The plans also include a cargo hub expansion, the construction of an air cargo access road west of runway 6L-24R, and the acquisition of land to the north of the airport.
Dayton International Airport phase III
The phase III proposals include the construction of a third parallel runway 6-24 at a length of 11,000ft, with 6,000ft lateral separation from runway 6L-24R. There are also plans for the acquisition of land to the west of the airport.
Expansion plan aims
The proposed expansion of Dayton airport is in response to the strong economic growth in the Miami Valley economy and the growth of the air carrier and cargo markets. The expansion will enhance the airfield and ground transportation capacity, and meet the forecast projection for passenger and cargo operations.
Emery Worldwide, one of the airport’s biggest cargo companies, wants to expand its air-cargo operations over the next 20 years to more than double the size of its local 4,200 workforce, and to double the number of daily flights to 200.
There is some local opposition from residents regarding noise.

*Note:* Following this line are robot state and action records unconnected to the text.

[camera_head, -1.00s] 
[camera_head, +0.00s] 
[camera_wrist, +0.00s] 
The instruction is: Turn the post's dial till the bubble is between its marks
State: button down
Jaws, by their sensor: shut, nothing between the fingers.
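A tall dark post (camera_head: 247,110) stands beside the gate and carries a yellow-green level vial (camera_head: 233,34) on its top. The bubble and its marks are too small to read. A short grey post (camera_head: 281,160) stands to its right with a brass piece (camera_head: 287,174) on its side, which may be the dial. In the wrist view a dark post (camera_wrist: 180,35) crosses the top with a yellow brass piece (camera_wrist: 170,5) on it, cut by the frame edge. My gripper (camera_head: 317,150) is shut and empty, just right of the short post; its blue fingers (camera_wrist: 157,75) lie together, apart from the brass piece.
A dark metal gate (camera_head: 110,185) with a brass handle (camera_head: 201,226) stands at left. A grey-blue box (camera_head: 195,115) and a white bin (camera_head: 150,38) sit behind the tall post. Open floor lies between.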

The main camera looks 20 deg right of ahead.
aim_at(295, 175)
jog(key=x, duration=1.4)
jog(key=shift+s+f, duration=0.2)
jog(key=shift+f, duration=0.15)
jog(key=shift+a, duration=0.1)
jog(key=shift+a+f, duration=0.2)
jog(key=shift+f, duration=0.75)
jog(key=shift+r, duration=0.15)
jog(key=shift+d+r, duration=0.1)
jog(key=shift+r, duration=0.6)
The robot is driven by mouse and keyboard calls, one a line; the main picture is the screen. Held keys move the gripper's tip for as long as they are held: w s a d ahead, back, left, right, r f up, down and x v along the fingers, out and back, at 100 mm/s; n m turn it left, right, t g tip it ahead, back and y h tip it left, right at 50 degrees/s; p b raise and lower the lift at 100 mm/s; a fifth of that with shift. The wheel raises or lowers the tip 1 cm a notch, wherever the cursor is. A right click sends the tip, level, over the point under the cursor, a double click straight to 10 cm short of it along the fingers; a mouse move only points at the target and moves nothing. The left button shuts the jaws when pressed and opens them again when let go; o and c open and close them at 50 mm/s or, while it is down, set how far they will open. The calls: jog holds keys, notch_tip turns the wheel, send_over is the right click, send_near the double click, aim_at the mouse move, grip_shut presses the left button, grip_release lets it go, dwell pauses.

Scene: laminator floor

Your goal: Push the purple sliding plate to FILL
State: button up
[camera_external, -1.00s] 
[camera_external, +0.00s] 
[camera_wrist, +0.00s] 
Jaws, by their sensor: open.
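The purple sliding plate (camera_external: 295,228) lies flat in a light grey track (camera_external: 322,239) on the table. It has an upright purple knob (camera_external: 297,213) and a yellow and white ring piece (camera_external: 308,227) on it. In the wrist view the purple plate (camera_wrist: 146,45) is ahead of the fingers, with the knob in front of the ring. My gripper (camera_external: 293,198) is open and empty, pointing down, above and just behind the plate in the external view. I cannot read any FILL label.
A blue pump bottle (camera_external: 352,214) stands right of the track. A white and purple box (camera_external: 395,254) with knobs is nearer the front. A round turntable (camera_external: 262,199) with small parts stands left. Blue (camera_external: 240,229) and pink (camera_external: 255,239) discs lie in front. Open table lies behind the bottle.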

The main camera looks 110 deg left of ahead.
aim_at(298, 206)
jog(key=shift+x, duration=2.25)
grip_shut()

Emery Worldwide appears sympathetic and hopes to reduce the impact of noise on neighbouring residents with its next generation of cargo planes, which will have quieter engines. The EIS was prepared to conform with the National Environmental Policy Act, and FAA and FHWA regulations.
Long-range traffic forecasts
Passengers at Dayton International Airport is expected to increase to 1.5 million in 2018. The number of aircraft operations, including passengers and cargo, will grow over the 20-year forecast period. Air carrier and commuter operations are anticipated to increase at an average annual rate of 0.6%. The FAA has ratified and accepted these long-term forecasts.
A 660,000ft2 parking garage opened on 29 July 2010. The three-level facility offers 1,400 spaces on the second and third levels. The range of parking provided includes short term, long term, economy parking and parking for disabled.
During peak travel time, overflow parking can be used, where extra spaces will be allotted to the passengers.
The airport also opened a new mobile phone lot in October 2011.